Migration produces a representation of the earth’s reflectivity. With PGS LSM the imaging process is considered a least-squares problem, where the goal is to update the reflectivity, improving illumination and wavenumber content.
Image resolution is controlled by a number of factors including: acquisition parameters (source and acquisition geometry); earth properties (velocity and attenuation), and the migration algorithm. The influence of these factors can be reduced during acquisition and processing using: multisensor data; rich-azimuth acquisition geometries; accurate velocity models and compensation for attenuation.
Where the geological overburden is complex and the acquisition geometry leads to poor source and receiver surface coverage, both the illumination and wavenumber content of the migrated images can be suboptimal. This leads to uncertainty in interpretation and a lack of confidence in reservoir characterization. PGS LSM can solve this.

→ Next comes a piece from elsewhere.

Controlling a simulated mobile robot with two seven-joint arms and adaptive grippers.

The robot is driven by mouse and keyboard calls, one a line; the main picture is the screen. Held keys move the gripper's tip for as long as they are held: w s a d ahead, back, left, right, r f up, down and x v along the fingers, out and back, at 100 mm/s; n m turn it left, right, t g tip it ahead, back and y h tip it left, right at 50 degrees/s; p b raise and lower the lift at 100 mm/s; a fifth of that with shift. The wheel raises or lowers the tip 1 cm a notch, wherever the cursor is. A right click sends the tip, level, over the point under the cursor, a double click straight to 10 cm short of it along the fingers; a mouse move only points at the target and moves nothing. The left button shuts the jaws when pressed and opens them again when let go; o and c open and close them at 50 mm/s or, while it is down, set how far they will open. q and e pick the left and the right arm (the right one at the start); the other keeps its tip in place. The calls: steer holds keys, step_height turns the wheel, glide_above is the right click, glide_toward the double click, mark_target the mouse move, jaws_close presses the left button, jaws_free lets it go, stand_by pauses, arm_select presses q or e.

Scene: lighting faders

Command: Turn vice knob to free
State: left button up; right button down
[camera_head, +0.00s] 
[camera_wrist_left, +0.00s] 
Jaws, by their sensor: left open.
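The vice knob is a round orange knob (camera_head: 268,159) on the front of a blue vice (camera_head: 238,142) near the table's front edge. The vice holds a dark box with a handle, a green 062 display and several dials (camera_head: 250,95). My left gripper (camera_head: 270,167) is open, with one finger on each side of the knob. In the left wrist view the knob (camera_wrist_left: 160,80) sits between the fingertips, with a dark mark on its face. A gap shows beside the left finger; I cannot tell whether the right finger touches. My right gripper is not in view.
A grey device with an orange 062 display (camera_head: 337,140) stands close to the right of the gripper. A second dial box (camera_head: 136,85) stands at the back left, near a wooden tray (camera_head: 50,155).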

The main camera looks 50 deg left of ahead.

Any PGS migration algorithm can be used for the initial migration, and the application can be performed in either the image or data domain. Optimal processing of the initial migration along with regularization for the inversion helps reduce the resource requirements.
Whilst a standard migration produces an image of the earth, PGS LSM resolves the inadequacies in the migration image, producing a final data set, which is a reflectivity estimation from the LSM process. Dealing with the challenges faced by standard migration reduces the uncertainty for reservoir characterization.
The best implementation of LSM will be selected by our imaging experts on a case-by-case basis.